Businesses and governments in Western Europe are buying more services around open-source software, and spending will more than double in the next four years as open source becomes mainstream, according to a new study from IDC.

In the past, open-source (or "free") software was brought in by organisations' internal IT staff on an ad-hoc basis, but the software is now becoming part of the main IT planning cycles, according to IDC analyst Dominique Raviart. As a result, organisations are buying more open-source services from large systems integrators and free software specialists. This year, public and private sector organisations are on track to spend $98 million on services around open-source software including Linux, which will rise to $228 million by 2008, IDC said.

"The services market around Linux and free software accounts for less than one percent of the total Western European IT services market, but it is losing its niche status and emerging as a mainstream market," said Raviart.

Open-source software is seen as one of the few viable competitors to powerful proprietary software vendors such as Microsoft, partly due to a development model that keeps costs low, and a licensing regime that prevents a single company from controlling a project such as the Linux operating system or the Apache Web server.
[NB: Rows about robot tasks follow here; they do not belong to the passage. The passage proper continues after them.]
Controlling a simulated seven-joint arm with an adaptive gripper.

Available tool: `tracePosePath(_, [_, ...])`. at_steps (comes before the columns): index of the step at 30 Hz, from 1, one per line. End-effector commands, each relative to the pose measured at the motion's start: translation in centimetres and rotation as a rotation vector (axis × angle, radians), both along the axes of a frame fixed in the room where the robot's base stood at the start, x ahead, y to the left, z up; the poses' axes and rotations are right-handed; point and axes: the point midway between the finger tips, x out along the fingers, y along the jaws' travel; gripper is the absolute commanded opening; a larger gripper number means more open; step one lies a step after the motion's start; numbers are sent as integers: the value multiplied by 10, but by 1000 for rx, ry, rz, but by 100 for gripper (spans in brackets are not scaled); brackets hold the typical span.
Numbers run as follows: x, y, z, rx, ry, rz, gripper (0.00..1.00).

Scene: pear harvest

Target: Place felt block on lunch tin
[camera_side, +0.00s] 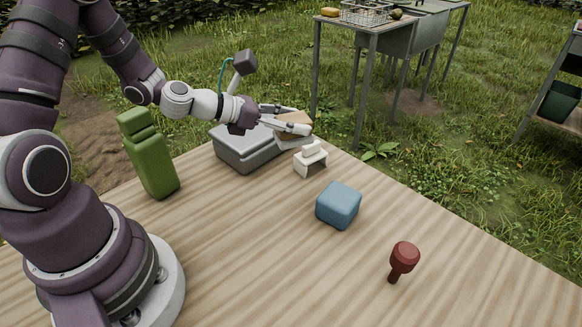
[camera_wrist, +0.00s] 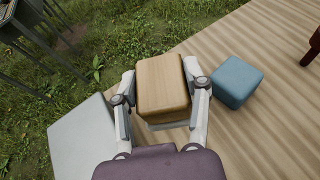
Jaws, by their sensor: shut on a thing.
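My gripper (camera_side: 293,125) is shut on a tan, wood-grained block (camera_wrist: 162,85), with one finger on each side of it. The held block also shows in the side view (camera_side: 295,118), partly hidden by a finger. The grey lunch tin (camera_side: 245,150) stands at the far edge of the table, below and left of the held block. In the wrist view the tin (camera_wrist: 78,140) lies to the left of my gripper, apart from the block. A blue rounded block (camera_side: 339,204) sits free on the table; it also shows in the wrist view (camera_wrist: 237,82). I cannot tell which block is felt.
A small white stand-like object (camera_side: 310,157) is on the table just right of the tin. A green bottle-like container (camera_side: 149,155) stands at the left. A dark red knobbed object (camera_side: 403,260) is at the front right. The table (camera_side: 270,260) is clear in the front middle.

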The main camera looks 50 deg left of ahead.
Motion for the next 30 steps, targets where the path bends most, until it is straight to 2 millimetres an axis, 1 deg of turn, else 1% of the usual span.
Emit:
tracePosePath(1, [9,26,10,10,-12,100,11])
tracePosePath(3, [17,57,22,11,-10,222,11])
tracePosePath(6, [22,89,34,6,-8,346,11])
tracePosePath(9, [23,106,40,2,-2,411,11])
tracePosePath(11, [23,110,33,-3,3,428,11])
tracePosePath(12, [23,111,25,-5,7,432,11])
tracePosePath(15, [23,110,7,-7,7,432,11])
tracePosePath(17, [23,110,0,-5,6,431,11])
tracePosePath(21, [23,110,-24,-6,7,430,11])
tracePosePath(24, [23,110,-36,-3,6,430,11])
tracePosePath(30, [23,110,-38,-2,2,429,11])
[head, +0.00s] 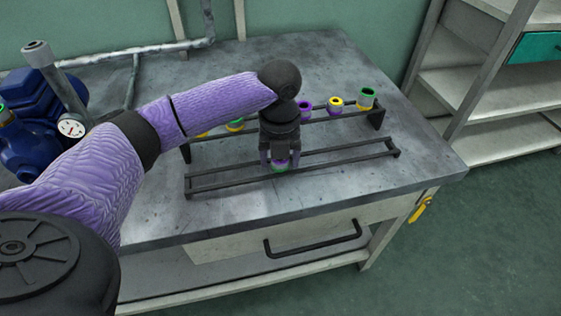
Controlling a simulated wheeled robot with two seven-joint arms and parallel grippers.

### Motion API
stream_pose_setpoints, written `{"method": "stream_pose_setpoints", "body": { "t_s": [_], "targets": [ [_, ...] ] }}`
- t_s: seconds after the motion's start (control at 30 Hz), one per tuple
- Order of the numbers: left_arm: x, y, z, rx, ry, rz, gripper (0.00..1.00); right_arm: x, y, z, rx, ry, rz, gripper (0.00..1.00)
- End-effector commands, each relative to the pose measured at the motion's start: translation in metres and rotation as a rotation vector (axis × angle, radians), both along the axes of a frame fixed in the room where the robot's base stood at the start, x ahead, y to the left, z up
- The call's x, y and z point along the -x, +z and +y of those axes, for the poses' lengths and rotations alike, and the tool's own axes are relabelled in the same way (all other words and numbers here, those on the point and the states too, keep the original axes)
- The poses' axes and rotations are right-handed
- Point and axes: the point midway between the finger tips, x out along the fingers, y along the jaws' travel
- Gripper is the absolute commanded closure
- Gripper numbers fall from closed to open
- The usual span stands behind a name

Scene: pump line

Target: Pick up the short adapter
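My left gripper (280,163) points down over the front rack (340,160) on the bench. Its two fingers stand on either side of a small fitting (280,167) with purple and green parts, possibly the short adapter. The gripper hides the fitting's upper part, and I cannot tell whether the fingers touch it or whether it rests on the rack. A purple fitting (305,107), a yellow and purple one (335,104) and a taller grey-green one (366,98) sit on the back rack (345,117). My right gripper is not in view.
More fittings, one green and yellow (235,125), show partly behind my left arm. A blue pump (45,110) with a gauge (71,128) stands at the left. The bench (420,165) is clear at its right end. Shelves (490,85) stand beyond it.

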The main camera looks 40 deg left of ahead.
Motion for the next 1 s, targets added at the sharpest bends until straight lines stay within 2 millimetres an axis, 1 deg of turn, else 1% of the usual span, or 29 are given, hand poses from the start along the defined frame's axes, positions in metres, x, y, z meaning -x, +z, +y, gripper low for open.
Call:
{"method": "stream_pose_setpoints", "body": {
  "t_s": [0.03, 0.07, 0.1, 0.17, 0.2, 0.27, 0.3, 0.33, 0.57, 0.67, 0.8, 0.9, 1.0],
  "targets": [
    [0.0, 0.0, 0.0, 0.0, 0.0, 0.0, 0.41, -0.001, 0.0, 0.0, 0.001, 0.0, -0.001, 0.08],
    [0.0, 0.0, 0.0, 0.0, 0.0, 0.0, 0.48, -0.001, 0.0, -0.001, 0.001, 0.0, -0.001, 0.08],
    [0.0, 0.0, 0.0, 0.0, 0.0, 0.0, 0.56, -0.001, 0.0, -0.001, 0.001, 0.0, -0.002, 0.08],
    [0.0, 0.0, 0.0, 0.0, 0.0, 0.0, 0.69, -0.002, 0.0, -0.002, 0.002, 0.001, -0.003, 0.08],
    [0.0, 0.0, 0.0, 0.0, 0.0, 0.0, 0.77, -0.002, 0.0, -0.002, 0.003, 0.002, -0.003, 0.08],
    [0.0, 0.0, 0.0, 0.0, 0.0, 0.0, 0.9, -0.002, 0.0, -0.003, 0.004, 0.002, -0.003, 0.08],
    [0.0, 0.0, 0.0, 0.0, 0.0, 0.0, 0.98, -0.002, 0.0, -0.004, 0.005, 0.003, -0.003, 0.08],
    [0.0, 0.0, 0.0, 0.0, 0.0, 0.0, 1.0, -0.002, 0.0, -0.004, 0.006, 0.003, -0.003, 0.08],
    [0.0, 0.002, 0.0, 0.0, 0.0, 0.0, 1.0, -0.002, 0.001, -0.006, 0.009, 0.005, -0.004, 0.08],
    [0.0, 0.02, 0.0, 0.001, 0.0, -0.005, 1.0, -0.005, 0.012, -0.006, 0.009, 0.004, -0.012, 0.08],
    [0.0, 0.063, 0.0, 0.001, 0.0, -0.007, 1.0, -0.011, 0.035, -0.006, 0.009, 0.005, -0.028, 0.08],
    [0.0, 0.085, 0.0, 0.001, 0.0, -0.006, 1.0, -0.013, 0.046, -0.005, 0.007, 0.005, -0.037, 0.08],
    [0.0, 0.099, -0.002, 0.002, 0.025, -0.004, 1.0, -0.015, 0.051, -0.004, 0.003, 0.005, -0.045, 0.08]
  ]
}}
Large organisations, particularly in the public sector, are now beginning to take open source seriously as a way of cutting costs and combating proprietary control, according to IDC.

The UK's public sector is not being particularly aggressive in advocating such systems, compared with leaders Germany and France, Riviart said. IDC expects an additional boost for open source in the coming months as public sector projects complete the consulting phase and migrations commence. "Governments, whether local or central, are bringing a lot of visibility to Linux projects," stated Lionel Lamy, IDC programme manager for European Infrastructure Management Services.

Raviart said that while the open source services market remains small, it is one of the few growth drivers in system integration at the moment.